All roads lead to Iran
Iran is not only connected to Ms. Meng's arrest in Vancouver but has also been the cause of significant friction between the EU and the U.S. in recent months. The Trump administration withdrew from the country's nuclear deal with Iran earlier this year, whereas the European political bloc is still supporting the initiative, claiming Tehran is fulfilling its part of the bargain and isn't working on weaponizing its nuclear technologies. Broken trade sanctions imposed against Iran were also the reason why state-backed ZTE was nearly pushed into bankruptcy this summer after it also violated a 2017 settlement with the Commerce Department meant to put an end to that affair.
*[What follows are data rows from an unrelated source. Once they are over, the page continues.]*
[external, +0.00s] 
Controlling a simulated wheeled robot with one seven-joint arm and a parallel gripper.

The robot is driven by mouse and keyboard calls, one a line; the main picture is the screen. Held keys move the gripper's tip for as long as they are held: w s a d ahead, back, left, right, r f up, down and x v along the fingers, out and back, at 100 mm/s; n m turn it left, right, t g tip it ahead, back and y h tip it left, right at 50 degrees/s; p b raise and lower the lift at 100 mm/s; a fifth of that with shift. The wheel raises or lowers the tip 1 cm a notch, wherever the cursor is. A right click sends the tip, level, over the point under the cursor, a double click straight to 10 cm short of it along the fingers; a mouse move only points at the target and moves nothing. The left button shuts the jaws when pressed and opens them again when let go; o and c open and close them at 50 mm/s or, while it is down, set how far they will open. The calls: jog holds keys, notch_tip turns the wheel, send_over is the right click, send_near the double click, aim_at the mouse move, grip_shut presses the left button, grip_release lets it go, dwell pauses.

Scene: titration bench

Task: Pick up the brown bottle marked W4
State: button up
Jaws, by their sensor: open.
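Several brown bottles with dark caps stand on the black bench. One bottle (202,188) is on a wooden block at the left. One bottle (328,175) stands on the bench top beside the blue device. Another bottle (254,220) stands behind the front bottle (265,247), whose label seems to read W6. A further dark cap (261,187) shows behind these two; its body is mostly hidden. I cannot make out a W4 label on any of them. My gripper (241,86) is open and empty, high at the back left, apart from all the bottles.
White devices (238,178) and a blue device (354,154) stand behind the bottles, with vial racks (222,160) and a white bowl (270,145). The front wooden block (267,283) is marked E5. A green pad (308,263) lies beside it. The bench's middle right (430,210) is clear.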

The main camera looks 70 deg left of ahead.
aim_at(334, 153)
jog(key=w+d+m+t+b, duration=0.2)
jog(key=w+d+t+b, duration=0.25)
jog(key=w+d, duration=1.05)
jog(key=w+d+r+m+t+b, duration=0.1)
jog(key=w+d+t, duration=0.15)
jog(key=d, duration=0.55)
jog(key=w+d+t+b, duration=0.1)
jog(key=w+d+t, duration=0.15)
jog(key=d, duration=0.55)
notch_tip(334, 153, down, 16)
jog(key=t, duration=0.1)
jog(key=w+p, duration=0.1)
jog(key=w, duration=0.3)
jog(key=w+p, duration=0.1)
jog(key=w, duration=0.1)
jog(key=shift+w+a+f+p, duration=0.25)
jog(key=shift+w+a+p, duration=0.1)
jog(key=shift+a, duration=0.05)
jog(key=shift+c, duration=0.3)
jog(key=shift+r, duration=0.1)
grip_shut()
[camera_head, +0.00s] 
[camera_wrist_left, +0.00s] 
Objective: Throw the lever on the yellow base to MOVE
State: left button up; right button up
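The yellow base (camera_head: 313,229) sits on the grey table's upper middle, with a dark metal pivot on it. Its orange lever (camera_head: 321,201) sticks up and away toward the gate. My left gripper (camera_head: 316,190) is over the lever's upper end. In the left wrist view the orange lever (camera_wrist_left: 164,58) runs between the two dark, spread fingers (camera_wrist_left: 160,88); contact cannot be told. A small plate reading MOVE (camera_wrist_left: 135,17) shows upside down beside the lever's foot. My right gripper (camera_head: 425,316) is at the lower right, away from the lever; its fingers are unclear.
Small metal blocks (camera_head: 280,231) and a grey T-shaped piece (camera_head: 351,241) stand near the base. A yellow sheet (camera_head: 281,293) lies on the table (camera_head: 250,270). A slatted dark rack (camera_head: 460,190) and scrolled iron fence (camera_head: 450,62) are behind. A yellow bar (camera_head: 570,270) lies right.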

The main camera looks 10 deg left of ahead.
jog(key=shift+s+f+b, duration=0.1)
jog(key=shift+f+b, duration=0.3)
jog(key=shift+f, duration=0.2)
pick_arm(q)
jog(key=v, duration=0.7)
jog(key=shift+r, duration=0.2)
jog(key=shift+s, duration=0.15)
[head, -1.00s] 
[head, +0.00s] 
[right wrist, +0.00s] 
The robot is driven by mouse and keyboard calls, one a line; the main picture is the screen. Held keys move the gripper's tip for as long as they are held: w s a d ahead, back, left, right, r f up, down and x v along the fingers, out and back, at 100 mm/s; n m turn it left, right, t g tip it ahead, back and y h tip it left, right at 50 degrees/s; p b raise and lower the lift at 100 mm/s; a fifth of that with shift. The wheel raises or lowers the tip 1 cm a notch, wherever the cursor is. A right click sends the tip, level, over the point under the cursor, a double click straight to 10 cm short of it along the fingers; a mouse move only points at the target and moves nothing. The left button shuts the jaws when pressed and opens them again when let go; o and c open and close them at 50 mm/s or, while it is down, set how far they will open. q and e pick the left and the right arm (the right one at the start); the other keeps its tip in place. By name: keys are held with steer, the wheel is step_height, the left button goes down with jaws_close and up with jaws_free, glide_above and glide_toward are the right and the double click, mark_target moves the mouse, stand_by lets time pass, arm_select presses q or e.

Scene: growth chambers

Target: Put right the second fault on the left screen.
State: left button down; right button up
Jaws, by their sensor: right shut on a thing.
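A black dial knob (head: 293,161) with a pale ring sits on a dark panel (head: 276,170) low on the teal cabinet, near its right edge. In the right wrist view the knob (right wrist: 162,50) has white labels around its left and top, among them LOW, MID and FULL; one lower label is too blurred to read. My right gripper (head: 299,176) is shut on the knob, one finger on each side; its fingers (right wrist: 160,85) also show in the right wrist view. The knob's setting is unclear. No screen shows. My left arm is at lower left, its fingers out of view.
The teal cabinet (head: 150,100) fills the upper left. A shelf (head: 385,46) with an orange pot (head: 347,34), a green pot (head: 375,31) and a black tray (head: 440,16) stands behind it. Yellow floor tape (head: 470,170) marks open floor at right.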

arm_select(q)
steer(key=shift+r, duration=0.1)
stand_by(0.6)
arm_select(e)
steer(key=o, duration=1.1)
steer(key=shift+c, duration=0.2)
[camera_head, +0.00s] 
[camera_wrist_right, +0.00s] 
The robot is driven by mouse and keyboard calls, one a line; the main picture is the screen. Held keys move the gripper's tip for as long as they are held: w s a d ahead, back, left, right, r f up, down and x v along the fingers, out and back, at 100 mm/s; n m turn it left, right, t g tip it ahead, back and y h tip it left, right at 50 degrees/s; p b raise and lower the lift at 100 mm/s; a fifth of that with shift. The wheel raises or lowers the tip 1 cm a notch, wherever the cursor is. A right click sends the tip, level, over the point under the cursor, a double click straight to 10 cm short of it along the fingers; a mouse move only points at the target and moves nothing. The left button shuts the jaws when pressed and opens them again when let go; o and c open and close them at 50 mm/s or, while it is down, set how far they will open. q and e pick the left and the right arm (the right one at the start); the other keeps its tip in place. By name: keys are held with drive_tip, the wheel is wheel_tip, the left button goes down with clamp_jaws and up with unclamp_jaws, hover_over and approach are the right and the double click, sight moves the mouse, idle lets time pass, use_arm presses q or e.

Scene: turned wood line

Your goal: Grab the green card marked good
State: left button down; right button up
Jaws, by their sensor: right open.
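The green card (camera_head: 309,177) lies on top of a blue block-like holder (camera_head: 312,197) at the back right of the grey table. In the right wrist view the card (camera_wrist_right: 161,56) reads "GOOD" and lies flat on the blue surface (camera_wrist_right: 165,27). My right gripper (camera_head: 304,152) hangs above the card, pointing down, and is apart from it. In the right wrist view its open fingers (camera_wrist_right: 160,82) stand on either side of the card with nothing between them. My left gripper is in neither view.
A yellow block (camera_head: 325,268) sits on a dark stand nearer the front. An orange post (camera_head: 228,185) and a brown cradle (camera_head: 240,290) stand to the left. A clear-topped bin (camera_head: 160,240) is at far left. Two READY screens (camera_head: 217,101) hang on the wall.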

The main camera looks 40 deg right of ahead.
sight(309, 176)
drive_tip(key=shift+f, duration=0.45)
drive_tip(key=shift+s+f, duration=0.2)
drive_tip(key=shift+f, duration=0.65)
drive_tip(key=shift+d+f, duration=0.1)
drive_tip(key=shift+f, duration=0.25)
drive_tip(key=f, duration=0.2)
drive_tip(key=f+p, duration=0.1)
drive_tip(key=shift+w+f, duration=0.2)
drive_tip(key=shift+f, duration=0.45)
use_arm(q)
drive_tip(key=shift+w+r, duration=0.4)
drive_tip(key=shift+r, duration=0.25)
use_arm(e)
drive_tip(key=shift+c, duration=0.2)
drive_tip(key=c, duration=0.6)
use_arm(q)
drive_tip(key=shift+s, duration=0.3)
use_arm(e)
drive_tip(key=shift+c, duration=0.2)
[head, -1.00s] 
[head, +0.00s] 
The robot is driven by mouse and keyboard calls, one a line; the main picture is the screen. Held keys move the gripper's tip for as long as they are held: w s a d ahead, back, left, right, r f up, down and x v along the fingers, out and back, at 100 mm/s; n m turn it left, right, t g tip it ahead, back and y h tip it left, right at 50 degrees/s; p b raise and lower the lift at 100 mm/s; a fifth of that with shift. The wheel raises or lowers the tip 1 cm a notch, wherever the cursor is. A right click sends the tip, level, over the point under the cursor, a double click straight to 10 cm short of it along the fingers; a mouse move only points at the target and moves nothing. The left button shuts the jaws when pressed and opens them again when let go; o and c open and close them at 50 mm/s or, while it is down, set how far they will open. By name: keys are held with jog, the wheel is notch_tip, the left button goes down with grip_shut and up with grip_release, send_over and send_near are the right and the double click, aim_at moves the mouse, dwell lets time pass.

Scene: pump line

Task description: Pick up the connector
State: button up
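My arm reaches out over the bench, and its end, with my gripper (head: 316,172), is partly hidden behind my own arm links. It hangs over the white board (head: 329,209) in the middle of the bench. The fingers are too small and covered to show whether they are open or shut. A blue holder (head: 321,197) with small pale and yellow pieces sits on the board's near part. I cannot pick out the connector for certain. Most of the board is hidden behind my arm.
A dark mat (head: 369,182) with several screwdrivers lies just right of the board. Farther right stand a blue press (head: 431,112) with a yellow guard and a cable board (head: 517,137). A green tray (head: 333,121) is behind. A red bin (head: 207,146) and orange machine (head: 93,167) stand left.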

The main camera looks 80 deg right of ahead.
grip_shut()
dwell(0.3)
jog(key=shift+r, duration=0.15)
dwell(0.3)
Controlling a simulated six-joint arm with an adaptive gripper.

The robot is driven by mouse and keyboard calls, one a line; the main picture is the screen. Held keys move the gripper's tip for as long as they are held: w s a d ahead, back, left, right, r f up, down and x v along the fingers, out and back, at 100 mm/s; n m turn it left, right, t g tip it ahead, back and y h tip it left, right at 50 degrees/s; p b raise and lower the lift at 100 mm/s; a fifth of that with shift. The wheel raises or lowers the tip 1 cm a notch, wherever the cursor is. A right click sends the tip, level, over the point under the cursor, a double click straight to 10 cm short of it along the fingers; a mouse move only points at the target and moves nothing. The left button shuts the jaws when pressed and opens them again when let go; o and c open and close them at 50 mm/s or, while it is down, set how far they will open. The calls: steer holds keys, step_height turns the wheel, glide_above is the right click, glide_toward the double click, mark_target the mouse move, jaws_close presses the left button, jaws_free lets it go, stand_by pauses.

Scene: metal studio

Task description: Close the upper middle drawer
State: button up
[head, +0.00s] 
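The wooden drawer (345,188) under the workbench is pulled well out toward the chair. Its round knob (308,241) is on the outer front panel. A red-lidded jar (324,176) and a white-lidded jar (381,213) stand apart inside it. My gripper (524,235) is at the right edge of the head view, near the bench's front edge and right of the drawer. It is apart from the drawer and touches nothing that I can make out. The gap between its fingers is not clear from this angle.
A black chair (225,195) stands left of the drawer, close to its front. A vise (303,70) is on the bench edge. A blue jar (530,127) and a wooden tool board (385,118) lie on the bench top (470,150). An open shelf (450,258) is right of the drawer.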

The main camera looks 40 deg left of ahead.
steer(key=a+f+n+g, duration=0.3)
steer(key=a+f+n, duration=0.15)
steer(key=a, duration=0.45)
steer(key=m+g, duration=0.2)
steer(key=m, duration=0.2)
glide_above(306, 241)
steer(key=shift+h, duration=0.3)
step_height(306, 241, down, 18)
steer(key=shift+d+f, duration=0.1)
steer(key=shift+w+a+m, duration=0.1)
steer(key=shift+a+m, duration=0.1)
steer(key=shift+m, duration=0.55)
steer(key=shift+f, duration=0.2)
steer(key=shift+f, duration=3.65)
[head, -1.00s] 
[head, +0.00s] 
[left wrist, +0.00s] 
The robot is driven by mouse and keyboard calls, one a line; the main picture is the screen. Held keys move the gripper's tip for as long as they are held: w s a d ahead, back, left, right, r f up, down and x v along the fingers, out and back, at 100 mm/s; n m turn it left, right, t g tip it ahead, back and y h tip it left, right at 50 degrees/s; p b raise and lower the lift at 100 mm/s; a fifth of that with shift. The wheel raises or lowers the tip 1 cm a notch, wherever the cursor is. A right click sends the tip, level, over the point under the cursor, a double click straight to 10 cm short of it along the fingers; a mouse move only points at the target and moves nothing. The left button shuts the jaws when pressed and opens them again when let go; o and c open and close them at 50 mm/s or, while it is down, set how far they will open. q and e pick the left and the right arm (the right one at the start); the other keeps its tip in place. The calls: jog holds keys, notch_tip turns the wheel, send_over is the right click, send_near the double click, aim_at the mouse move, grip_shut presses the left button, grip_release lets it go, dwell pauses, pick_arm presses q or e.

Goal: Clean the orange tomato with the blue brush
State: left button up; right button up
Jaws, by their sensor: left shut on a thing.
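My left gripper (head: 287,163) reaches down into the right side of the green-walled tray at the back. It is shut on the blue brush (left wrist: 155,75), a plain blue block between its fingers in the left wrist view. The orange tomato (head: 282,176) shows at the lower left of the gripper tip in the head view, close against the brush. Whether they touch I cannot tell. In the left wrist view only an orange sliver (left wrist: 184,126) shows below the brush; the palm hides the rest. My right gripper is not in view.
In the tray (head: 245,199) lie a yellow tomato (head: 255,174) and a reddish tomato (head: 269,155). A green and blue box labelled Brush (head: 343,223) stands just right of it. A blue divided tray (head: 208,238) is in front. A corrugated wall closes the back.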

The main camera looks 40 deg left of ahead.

In response, Washington hit the firm with a denial order that prevented it from purchasing and licensing American technologies, rendering it unable to continue producing contemporary smartphones and networking equipment.
It wasn't until President Trump personally called for the Commerce Department to make peace with ZTE in order to facilitate trade talks with China that the agency agreed to a new settlement with the company, lifting its denial order but demanding it to pay a $900 million fine, make another $400 million eschew payment for cases of future violations, and replace the entirety of its management and board. The deal allowed ZTE to stay in business but forced it to take out a $10 billion loan in order to cover its near-term losses, which is why many industry analysts now believe its overall operations are overleveraged.
Huawei is now bound to be examining ZTE's disastrous episode with the U.S. government closer than ever as one of its top executives is now accused of similar Iran-related transgressions. However, unlike ZTE's case, Ms. Meng is personally accused of an embargo-violating scheme and is hence facing up to 30 years in prison under U.S. federal law. The Department of Justice is currently trying to extradite her and while her bail has already been set and paid, she's been restricted in her movement in Canada and is under a limited house arrest, having been forced to wear and ankle bracelet and surrender her passport due to being a perceived flight risk despite repeatedly arguing to the contrary.